ビジネスへNFT活用の動き、米スタバは年内参入
noteプロデューサー・ブロガー 徳力基彦氏
非代替性トークン(NFT)というと何をイメージするだろうか。高額で売買されたアート作品、あるいはNFTを活用したゲームだろうか。昨今の世界的な株価の下落を受けて、仮想通貨市場も大きく下落しており、昨年のNFTアートの高額売買からはじまったNFTバブルは一旦はじけたように見える。
一部の調査によると、NFTマーケットの1日あたりの平均取引量はピークから68%以上の大幅減になっているというデータもあるようだ。そういう意味で、企業からするとNFTは自分には関係ないと考えている人が多いかもしれない。
ただ、おそらくNFTが技術として普及するのはこれからと考えた方が良いだろう。そもそもNFTというのは「デジタルのコンテンツを所有している感覚にさせてくれる技術」と説明するのが分かりやすい。
あくまでも高額で売買されたNFTアートなどは可能性の一部でしかなく、既に様々な企業活用の可能性が見えてきている。

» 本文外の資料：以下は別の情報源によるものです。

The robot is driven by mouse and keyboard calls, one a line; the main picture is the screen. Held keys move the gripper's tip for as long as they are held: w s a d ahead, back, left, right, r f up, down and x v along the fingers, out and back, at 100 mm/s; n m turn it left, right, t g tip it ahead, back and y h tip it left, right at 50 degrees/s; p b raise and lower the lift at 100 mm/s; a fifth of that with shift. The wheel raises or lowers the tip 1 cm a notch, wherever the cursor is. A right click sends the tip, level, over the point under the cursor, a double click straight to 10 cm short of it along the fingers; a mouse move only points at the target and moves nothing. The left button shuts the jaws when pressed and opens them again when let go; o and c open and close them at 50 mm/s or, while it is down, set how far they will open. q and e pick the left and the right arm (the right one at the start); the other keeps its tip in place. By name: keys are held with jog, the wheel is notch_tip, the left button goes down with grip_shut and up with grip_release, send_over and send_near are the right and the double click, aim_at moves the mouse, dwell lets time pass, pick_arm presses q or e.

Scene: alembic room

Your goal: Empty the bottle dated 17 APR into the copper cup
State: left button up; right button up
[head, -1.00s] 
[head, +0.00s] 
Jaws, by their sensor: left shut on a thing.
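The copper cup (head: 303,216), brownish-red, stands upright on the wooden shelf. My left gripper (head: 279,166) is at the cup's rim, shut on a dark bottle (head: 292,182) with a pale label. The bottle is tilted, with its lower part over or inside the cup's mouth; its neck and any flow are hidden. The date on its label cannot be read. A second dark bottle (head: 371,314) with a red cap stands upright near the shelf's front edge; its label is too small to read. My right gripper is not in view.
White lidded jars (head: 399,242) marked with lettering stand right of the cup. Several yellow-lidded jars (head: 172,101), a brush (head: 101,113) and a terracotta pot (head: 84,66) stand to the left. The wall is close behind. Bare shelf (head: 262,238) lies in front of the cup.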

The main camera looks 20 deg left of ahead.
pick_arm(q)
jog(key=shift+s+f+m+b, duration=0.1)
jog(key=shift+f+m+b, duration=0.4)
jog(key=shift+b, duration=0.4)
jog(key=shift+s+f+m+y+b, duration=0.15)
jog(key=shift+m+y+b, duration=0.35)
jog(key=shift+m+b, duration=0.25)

有名な活用事例はNBAが運営している「NBA Top Shot」などに見られるような、デジタル上での「プロ野球カード」的な使い方だ。日本でもJリーグやプロ野球のパリーグがIT系企業と連携してスポーツNFTを開始し、吉本興業や出版社などもNFTを模索している。
ただ、NFTはNFT自体を有料で販売することだけが目的の技術ではない。コンテンツの所持者を可視化するための台帳のような技術と考えれば、スポーツ企業が選手のデジタルカードを発行できるように、普通の企業も会員カードやポイントカードのようなものをNFTで発行することが可能なのだ。
象徴的なのは、米スターバックスが、年内にはNFT事業に参入すると発表したニュースだろう。
実際にどのようなNFTが発行されるのかはまだ明らかになっていないが、NFT保有者に限定的な体験や特典を付与すると説明されているようで、デジタルの会員証やコレクションできるカードのようなものが想像されているのだ。
日本でも特徴的な事例として注目されているのは、新潟県の人口わずか800人ほどの限界集落である旧山古志村での取り組みだ。山古志村は2004年の新潟県中越地震で深刻な被害を受けた地域で、2005年には長岡市に編入合併された。その旧山古志村が、NFTを電子住民票として発行したのだ。
山古志村が錦鯉(にしきごい)の産地であることから、錦鯉のデザインで発行されたNFTは海外からも注目され、現在その所有者は900人と実際の山古志地域の住民数を上回ったそうだ。ポイントはこのNFTは、転売が主目的ではなく、山古志のデジタル村民になるための会員証としての役割を持っている点だろう。こうした取り組みは今後、企業の商品開発やサービス開発でもまねできる可能性がある。
NFTバブルは一旦はじけたようだが、実は本当にテクノロジーが浸透するのはバブルがはじけた後であることも、様々な歴史が証明している。企業にとっては今がNFT活用の可能性を考え始める良いタイミングになるかもしれない。